The scale really excites me, one very disadvantaged community, can-do voluntary sector action, a range of different services all coordinated towards a single, ambitious long-term goal. Could the same be done here?
Children North East is a regional charity but we have a cluster of projects, services and activities in Westgate, Elswick, Benwell and Scotswood wards of Newcastle (child poverty rates 57%, 46% and 42% respectively in January 2012, the average for Newcastle is 31%) 3 of the 5 poorest wards in the city. The projects range from parenting training, programmes to encourage fathers to take part in maternity services, outreach to enable families to use Children's Centres including fathers, targeted family support provided by trained volunteers, intensive family work with homeless families and children with very poor school attendance, programmes that encourage fathers to be involved their children's education, groupwork for young carers, courses in mental well-being for young people in and out of school, drop-in advice centre for young people, sexual health services for young people, community cafe and mentors for young people who are trained volunteer young people.
In addition to these Children North East also has the expertise to provide nurture groups in primary schools, 'book buddy' reading schemes, mentoring training for disaffected young people, highly intensive work with families where there is domestic violence, parental mental ill-health or substance misuse and neglectful parenting.
All these different activities are commissioned or funded by different bodies for example separate departments in the City Council; the health service, schools, various grant making bodies. Each has it's own purpose and target group, each is required to report to the funder on different measures, none of the funders make reference to each other - they are not 'joined up', however it would be a simple matter for Children North East to align them, indeed we do to manage them effectively.
Just imagine what could be achieved if all those services were focussed on a common goal such as improving the long-term educational attainment of all the children and young people in those 3 wards. Like the Harlem Children's Zone and working closely with nursery, primary and secondary schools, Children North East services could provide seamless support for parents and children from pregnancy, through the early years, into school and on into secondary school.
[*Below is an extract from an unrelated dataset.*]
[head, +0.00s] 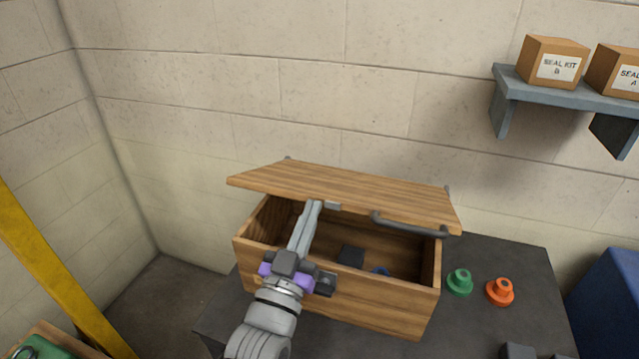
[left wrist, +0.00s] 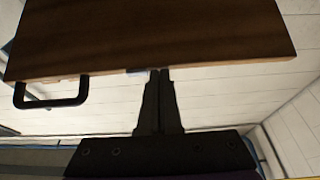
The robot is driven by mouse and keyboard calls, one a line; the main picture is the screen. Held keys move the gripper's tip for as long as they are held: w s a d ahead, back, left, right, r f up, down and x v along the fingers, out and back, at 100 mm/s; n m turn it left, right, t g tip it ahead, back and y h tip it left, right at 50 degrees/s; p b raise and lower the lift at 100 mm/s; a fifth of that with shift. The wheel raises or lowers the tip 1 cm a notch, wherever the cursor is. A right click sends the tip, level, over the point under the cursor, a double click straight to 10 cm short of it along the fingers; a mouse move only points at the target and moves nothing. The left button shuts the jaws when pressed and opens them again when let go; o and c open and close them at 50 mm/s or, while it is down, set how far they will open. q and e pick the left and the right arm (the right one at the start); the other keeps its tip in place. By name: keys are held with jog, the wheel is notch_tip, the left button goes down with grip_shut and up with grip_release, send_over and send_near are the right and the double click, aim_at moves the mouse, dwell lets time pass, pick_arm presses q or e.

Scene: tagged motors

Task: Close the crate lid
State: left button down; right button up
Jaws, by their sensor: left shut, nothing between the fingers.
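A wooden crate (head: 375,301) stands on a dark table, and its hinged wooden lid (head: 345,188) is partly open, tilted above the box. A dark handle (head: 409,224) is on the lid's front edge; the handle also shows in the left wrist view (left wrist: 52,101). My left gripper (head: 315,204) is shut and empty, with its fingertips at the lid's front edge, left of the handle. In the left wrist view the fingertips (left wrist: 159,72) are just at the lid's edge; I cannot tell whether they touch it.
Inside the crate are a dark block (head: 351,255) and a partly hidden blue part (head: 381,270). A green part (head: 460,281) and an orange part (head: 500,291) stand on the table (head: 480,326) right of the crate. A wall shelf (head: 570,94) holds two boxes at upper right.

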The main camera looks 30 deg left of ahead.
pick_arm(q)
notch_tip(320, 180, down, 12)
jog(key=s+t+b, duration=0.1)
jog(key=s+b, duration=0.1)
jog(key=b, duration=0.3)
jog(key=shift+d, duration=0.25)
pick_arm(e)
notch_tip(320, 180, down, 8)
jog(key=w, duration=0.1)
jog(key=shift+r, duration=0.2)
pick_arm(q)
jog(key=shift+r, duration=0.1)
Some activities would be available for all (for example Children's Centres, parenting training, sexual health advice for young people, Community Cafe) others would be directed at children, young people and parents more in need but the overall goal would be the same for all.
What would it take to do that? Children North East could take the initiative working in partnership with other bodies especially schools. It would take commitment to a common cause by all including a commonly agreed way to define the outcome (such as college entry) and ideally, commitment to funding the whole endeavour for at least 18 years (to see one cohort of young people from birth through their whole childhood and school experience). Pie in the sky - I don't think so.